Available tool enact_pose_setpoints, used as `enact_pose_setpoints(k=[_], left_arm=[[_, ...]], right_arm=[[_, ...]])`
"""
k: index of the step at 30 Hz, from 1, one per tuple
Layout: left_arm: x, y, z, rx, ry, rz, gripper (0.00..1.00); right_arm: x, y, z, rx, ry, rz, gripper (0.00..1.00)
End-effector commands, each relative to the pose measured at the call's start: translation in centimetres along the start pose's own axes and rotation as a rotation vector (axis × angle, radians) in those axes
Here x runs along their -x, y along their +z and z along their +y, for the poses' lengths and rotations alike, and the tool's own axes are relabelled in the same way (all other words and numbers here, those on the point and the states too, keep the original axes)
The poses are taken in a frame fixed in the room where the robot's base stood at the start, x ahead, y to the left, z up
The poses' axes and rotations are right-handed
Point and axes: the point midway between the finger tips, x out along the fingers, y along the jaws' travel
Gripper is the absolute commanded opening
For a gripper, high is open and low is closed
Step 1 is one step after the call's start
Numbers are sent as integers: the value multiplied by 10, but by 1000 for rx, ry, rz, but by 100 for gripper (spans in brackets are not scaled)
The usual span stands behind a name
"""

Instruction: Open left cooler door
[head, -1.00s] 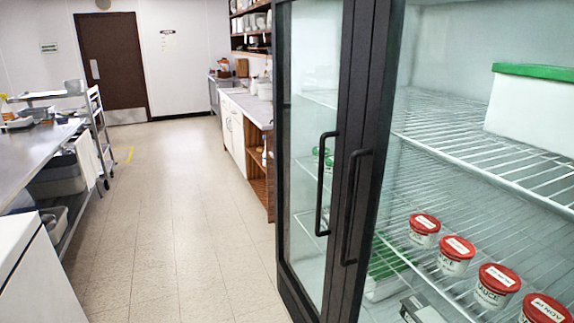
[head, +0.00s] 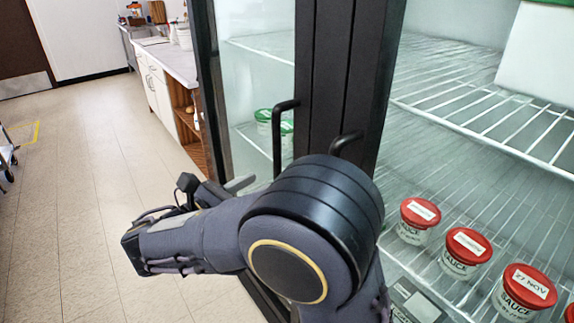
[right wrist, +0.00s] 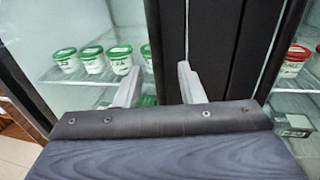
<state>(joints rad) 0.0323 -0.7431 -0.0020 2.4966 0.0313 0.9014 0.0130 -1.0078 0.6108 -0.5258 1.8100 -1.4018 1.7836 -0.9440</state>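The left cooler door (head: 250,70) is a glass pane in a black frame and looks shut. Its black bar handle (head: 277,140) stands off the frame; my right arm hides its lower end. My right gripper (head: 238,187) is in front of the left door, left of that handle and apart from it in the head view. In the right wrist view its two grey fingers (right wrist: 158,68) are spread, with nothing held, facing the glass and black frame. The handle cannot be made out there. The left gripper is not in view.
The right cooler door's handle (head: 345,142) is partly behind my arm. Behind its glass are red-lidded sauce tubs (head: 465,252) on wire shelves. Green-lidded tubs (right wrist: 93,60) stand behind the left glass. A counter (head: 165,60) is further back left.

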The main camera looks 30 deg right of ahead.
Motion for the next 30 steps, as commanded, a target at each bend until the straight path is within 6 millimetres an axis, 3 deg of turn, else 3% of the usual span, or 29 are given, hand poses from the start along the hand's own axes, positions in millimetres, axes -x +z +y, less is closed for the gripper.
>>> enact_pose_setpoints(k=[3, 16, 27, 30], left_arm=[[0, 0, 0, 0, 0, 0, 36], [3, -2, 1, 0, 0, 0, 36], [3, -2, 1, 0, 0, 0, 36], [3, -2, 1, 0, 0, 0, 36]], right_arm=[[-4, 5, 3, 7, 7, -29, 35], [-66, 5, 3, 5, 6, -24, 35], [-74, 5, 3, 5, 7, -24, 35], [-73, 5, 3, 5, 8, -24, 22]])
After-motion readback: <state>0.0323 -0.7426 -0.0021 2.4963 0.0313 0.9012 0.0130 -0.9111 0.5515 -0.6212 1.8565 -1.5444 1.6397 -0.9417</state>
========
> [Exercise] Find the word "axis" in the data and show each line that holds it.

> [Exercise solution]
End-effector commands, each relative to the pose measured at the call's start: translation in centimetres along the start pose's own axes and rotation as a rotation vector (axis × angle, radians) in those axes
Motion for the next 30 steps, as commanded, a target at each bend until the straight path is within 6 millimetres an axis, 3 deg of turn, else 3% of the usual span, or 29 are given, hand poses from the start along the hand's own axes, positions in millimetres, axes -x +z +y, less is closed for the gripper.

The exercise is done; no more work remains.